■ The request ■
All of the material should be reproduced exactly, with pictures left out.

+---+

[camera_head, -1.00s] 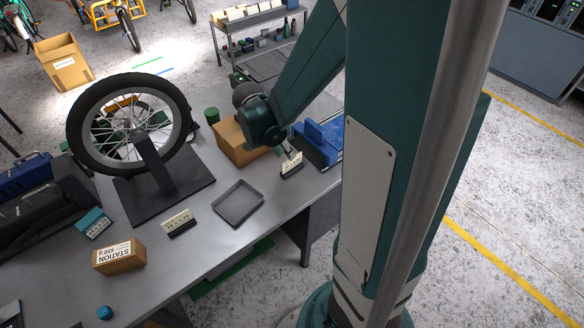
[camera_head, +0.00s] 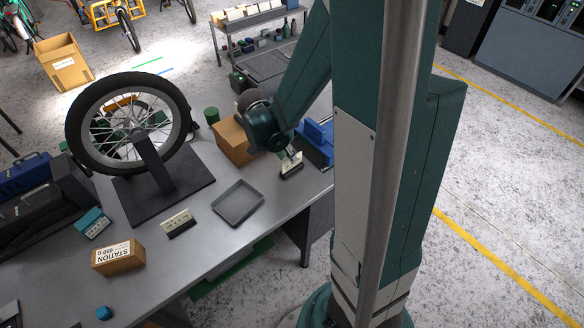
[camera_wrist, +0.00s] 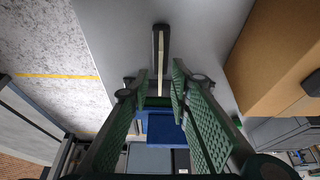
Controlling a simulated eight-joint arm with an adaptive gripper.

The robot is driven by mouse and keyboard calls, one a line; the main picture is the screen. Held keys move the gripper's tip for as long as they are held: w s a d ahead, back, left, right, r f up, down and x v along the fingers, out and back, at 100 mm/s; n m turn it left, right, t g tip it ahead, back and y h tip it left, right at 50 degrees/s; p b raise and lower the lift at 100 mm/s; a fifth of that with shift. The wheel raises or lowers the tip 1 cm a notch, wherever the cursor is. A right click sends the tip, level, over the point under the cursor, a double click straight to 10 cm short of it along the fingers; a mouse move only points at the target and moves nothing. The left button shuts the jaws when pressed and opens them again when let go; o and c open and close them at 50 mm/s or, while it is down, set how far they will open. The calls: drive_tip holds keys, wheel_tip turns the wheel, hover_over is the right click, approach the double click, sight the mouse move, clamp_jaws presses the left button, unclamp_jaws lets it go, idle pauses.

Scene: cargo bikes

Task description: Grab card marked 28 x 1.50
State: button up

+---+

■ Task output ■
[camera_head, -1.00s] 
[camera_head, +0.00s] 
[camera_wrist, +0.00s] 
Controlling a simulated eight-joint arm with an adaptive gripper.

The robot is driven by mouse and keyboard calls, one a line; the main picture is the screen. Held keys move the gripper's tip for as long as they are held: w s a d ahead, back, left, right, r f up, down and x v along the fingers, out and back, at 100 mm/s; n m turn it left, right, t g tip it ahead, back and y h tip it left, right at 50 degrees/s; p b raise and lower the lift at 100 mm/s; a fifth of that with shift. The wheel raises or lowers the tip 1 cm a notch, wherever the cursor is. A right click sends the tip, level, over the point under the cursor, a double click straight to 10 cm short of it along the fingers; a mouse move only points at the target and moves nothing. The left button shuts the jaws when pressed and opens them again when let go; o and c open and close them at 50 mm/s or, while it is down, set how far they will open. The calls: drive_tip holds keys, wheel_tip turns the wheel, hover_over is the right click, approach the double click, sight the mouse move, clamp_jaws presses the left button, unclamp_jaws lets it go, idle pauses.

Scene: cargo bikes

Task description: Grab card marked 28 x 1.50
State: button up

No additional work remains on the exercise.